(SHORT EXERCISE)
The records are to be restated in their entirety, word for word.
::: DATA SUPPLIED
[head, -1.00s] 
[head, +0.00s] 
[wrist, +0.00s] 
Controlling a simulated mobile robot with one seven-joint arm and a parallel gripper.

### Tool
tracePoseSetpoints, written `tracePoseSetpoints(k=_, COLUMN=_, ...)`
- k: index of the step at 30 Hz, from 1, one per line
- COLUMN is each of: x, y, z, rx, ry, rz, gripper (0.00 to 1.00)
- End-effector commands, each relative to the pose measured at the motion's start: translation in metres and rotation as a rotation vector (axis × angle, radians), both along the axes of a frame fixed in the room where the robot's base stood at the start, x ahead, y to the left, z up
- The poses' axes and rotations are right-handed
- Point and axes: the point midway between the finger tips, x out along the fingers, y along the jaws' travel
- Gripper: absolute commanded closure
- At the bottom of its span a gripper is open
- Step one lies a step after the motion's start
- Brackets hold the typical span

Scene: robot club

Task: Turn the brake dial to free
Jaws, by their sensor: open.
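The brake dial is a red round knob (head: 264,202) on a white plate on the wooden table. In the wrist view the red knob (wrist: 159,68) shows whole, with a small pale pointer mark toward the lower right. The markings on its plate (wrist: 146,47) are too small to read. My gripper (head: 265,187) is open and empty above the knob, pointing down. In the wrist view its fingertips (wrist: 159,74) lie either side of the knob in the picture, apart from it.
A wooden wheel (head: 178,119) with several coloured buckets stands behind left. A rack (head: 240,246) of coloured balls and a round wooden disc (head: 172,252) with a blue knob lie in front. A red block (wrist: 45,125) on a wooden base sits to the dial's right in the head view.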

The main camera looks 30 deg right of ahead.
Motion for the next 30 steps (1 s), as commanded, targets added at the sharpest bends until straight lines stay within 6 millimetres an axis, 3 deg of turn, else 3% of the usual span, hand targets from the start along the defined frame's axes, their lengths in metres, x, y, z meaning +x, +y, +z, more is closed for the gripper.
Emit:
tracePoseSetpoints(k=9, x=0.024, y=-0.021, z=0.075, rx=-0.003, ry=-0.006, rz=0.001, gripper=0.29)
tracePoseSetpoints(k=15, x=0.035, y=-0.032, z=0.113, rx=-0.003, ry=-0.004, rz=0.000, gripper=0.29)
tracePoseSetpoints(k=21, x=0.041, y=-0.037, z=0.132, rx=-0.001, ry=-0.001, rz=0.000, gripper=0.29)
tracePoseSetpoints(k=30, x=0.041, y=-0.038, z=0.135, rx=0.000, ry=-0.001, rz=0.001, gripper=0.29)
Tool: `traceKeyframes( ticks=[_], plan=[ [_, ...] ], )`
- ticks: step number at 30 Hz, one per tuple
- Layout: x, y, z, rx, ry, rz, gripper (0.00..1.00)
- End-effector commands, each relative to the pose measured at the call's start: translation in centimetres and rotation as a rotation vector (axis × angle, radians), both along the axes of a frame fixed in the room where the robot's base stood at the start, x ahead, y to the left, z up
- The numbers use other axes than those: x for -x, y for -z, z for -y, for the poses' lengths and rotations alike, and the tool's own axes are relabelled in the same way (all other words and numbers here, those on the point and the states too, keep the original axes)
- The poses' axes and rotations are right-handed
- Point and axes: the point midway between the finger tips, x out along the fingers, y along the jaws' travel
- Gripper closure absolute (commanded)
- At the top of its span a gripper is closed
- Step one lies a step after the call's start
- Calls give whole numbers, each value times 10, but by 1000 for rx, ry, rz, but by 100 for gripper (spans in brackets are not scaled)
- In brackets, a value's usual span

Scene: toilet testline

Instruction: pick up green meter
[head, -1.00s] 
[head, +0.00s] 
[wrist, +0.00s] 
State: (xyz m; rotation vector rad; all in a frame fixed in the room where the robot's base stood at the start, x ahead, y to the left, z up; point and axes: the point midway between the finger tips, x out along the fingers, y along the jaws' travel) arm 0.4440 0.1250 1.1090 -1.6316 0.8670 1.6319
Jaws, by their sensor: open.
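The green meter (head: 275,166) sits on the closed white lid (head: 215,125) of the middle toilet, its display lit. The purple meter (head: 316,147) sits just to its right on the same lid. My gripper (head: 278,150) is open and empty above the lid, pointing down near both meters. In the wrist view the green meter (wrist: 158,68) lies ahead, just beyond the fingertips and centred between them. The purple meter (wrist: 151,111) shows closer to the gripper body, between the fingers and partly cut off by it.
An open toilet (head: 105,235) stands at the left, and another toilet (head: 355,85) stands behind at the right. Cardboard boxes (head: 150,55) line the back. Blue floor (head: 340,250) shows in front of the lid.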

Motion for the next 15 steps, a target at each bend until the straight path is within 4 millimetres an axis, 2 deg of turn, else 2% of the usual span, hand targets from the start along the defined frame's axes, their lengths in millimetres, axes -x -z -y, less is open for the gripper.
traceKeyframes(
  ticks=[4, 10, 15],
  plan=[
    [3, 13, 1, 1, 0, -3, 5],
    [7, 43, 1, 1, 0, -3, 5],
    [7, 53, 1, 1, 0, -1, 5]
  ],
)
::::::
(RIGHT ANSWER)
[head, -1.00s] 
[head, +0.00s] 
[wrist, +0.00s] 
Controlling a simulated mobile robot with one seven-joint arm and a parallel gripper.

### Tool
tracePoseSetpoints, written `tracePoseSetpoints(k=_, COLUMN=_, ...)`
- k: index of the step at 30 Hz, from 1, one per line
- COLUMN is each of: x, y, z, rx, ry, rz, gripper (0.00 to 1.00)
- End-effector commands, each relative to the pose measured at the motion's start: translation in metres and rotation as a rotation vector (axis × angle, radians), both along the axes of a frame fixed in the room where the robot's base stood at the start, x ahead, y to the left, z up
- The poses' axes and rotations are right-handed
- Point and axes: the point midway between the finger tips, x out along the fingers, y along the jaws' travel
- Gripper: absolute commanded closure
- At the bottom of its span a gripper is open
- Step one lies a step after the motion's start
- Brackets hold the typical span

Scene: robot club

Task: Turn the brake dial to free
Jaws, by their sensor: open.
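The brake dial is a red round knob (head: 264,202) on a white plate on the wooden table. In the wrist view the red knob (wrist: 159,68) shows whole, with a small pale pointer mark toward the lower right. The markings on its plate (wrist: 146,47) are too small to read. My gripper (head: 265,187) is open and empty above the knob, pointing down. In the wrist view its fingertips (wrist: 159,74) lie either side of the knob in the picture, apart from it.
A wooden wheel (head: 178,119) with several coloured buckets stands behind left. A rack (head: 240,246) of coloured balls and a round wooden disc (head: 172,252) with a blue knob lie in front. A red block (wrist: 45,125) on a wooden base sits to the dial's right in the head view.

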The main camera looks 30 deg right of ahead.
Motion for the next 30 steps (1 s), as commanded, targets added at the sharpest bends until straight lines stay within 6 millimetres an axis, 3 deg of turn, else 3% of the usual span, hand targets from the start along the defined frame's axes, their lengths in metres, x, y, z meaning +x, +y, +z, more is closed for the gripper.
Emit:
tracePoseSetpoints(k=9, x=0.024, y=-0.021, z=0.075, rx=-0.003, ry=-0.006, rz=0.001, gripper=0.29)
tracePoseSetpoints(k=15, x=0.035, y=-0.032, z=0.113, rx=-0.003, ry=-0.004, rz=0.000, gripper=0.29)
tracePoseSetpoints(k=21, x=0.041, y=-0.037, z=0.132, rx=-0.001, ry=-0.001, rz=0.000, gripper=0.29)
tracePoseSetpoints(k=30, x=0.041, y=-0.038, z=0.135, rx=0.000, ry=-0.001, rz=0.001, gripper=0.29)
Tool: `traceKeyframes( ticks=[_], plan=[ [_, ...] ], )`
- ticks: step number at 30 Hz, one per tuple
- Layout: x, y, z, rx, ry, rz, gripper (0.00..1.00)
- End-effector commands, each relative to the pose measured at the call's start: translation in centimetres and rotation as a rotation vector (axis × angle, radians), both along the axes of a frame fixed in the room where the robot's base stood at the start, x ahead, y to the left, z up
- The numbers use other axes than those: x for -x, y for -z, z for -y, for the poses' lengths and rotations alike, and the tool's own axes are relabelled in the same way (all other words and numbers here, those on the point and the states too, keep the original axes)
- The poses' axes and rotations are right-handed
- Point and axes: the point midway between the finger tips, x out along the fingers, y along the jaws' travel
- Gripper closure absolute (commanded)
- At the top of its span a gripper is closed
- Step one lies a step after the call's start
- Calls give whole numbers, each value times 10, but by 1000 for rx, ry, rz, but by 100 for gripper (spans in brackets are not scaled)
- In brackets, a value's usual span

Scene: toilet testline

Instruction: pick up green meter
[head, -1.00s] 
[head, +0.00s] 
[wrist, +0.00s] 
State: (xyz m; rotation vector rad; all in a frame fixed in the room where the robot's base stood at the start, x ahead, y to the left, z up; point and axes: the point midway between the finger tips, x out along the fingers, y along the jaws' travel) arm 0.4440 0.1250 1.1090 -1.6316 0.8670 1.6319
Jaws, by their sensor: open.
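The green meter (head: 275,166) sits on the closed white lid (head: 215,125) of the middle toilet, its display lit. The purple meter (head: 316,147) sits just to its right on the same lid. My gripper (head: 278,150) is open and empty above the lid, pointing down near both meters. In the wrist view the green meter (wrist: 158,68) lies ahead, just beyond the fingertips and centred between them. The purple meter (wrist: 151,111) shows closer to the gripper body, between the fingers and partly cut off by it.
An open toilet (head: 105,235) stands at the left, and another toilet (head: 355,85) stands behind at the right. Cardboard boxes (head: 150,55) line the back. Blue floor (head: 340,250) shows in front of the lid.

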Motion for the next 15 steps, a target at each bend until the straight path is within 4 millimetres an axis, 2 deg of turn, else 2% of the usual span, hand targets from the start along the defined frame's axes, their lengths in millimetres, axes -x -z -y, less is open for the gripper.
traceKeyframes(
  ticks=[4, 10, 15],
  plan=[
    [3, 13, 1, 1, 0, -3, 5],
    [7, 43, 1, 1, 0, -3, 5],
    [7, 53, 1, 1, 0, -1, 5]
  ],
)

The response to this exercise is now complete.